Catherine Moore

Catherine Moore

Adjunct Professor

Music Technology

Education

  • PhD, University of Liverpool
  • BA, Bishop's University

Biography

A graduate of Bishop’s University, Canada (Honours BA, English Literature) and the Conservatoire de musique in Montreal (Organ Performance), Catherine Moore completed her PhD in music at The University of Liverpool, England where her doctoral research explored the life and music of the 17th-century Italian composer and violinist Michelangelo Rossi. Her dissertation, which includes computer analysis of keyboard temperaments and transcriptions of some of Rossi's most startling chromatic madrigals, was published as a book by Garland. She is a music critic for American Record Guide magazine. 
 
Dr. Moore emphasizes creating -- and pitching -- value in business courses, workshop coaching, and consulting work. She teaches about music startups, new technologies for digital media creation & distribution, and the sustainability of communities through multi-national music initiatives -- always with a focus on the ways that cultural and aesthetic expertise is required in business decisions. 
 
Catherine Moore's other UofT role is setting up partnerships: with industry, computer scientists, UX (user-experience) designers, etc.

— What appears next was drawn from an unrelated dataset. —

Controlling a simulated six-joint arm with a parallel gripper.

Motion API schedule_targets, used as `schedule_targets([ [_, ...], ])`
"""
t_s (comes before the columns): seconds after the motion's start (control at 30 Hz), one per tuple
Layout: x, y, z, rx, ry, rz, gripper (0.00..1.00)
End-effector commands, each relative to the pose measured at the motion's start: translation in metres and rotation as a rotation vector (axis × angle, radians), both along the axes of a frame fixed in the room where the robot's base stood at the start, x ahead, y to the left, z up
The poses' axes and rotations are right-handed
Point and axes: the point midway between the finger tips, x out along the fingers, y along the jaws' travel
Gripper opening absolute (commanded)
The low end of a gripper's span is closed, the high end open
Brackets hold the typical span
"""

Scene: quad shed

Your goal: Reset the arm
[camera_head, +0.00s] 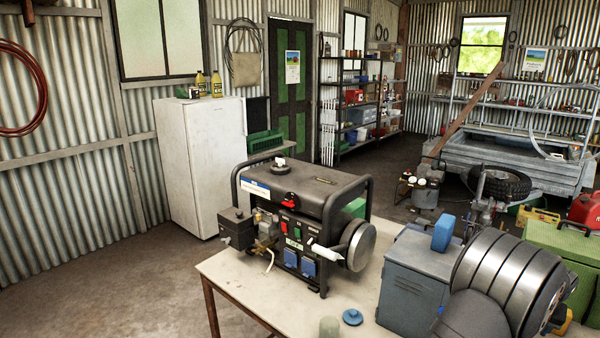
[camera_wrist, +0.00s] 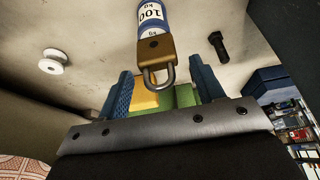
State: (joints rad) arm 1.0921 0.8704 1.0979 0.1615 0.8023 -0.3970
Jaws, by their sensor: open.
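My gripper (camera_wrist: 162,92) shows in the wrist view, with two blue ridged fingers standing apart above a grey metal plate. It is open. A yellow thing (camera_wrist: 144,101) and a green thing (camera_wrist: 184,96) show in the gap between the fingers; I cannot tell whether they are between them or beyond. A brass padlock (camera_wrist: 154,48) with a grey shackle shows just past the gap, in front of a white and blue cylinder (camera_wrist: 151,13) marked 100 kg.
In the wrist view, a white spool (camera_wrist: 55,62) and a black bolt (camera_wrist: 218,46) lie on a pale surface. In the head view, a generator (camera_head: 305,215) stands on the workbench (camera_head: 250,297), beside a grey-blue metal box (camera_head: 412,284). A blue knob (camera_head: 352,317) lies near the front.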

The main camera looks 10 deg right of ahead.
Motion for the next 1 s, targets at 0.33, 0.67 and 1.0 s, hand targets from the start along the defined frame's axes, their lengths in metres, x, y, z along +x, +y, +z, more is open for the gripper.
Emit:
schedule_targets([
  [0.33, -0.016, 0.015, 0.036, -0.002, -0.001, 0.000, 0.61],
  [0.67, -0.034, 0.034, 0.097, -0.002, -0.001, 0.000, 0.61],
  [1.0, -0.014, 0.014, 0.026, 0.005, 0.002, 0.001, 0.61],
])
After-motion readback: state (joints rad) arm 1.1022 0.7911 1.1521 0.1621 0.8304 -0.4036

Catherine continuously seeks parallels and inspirations from other industries (currently looking at food production and maritime shipping) -- and tells anyone who’ll listen that it’s a vital way to protect against sector insularity. 
 
Professor Moore has been quoted in the media about the future of music streaming, the secondary ticketing market, podcasts as business strategy, definitions of Canadian Content (CanCon), how creators can compete in the digital marketplace, and other topics. 
 
Catherine taught at New York University from 1995 to 2016, directing the Music Business Program for many years. Her focus at NYU was on forecasting, price strategy, strategic marketing, A&R music evaluation, and international expansion. 
 
As a consultant in 1997, Catherine Moore created and implemented a forward-looking methodology to evaluate recorded music masters. The method takes into account current accounting practices and provides a framework for estimating the future earning potential of recorded music masters as intangible assets. In 2001, two years before the launch of the Apple iTunes store, the method was updated to begin to include digital value. In 2010 and again in 2015 it was further modified, and the method has proved valid for continued assessment of future value when applied to varied, international, and multi-media exploitation of recorded masters.
 
Catherine Moore started in the music business managing a retail store in Liverpool, England. Since then, she has been sales manager for Harmonia Mundi Records in London, international marketing manager for Nimbus Records at their Welsh headquarters, and a marketing director (jazz and classical music) for A&M Records in New York. While in New York in the late 1980s, she served on the local N.A.R.A.S. Board of Governors and on the Classical Screening Committee for the Grammy® Awards. She was an expert witness in a precedent-setting legal case brought by US federal regulators about joint ventures and price/advertising manipulation in the recorded music business.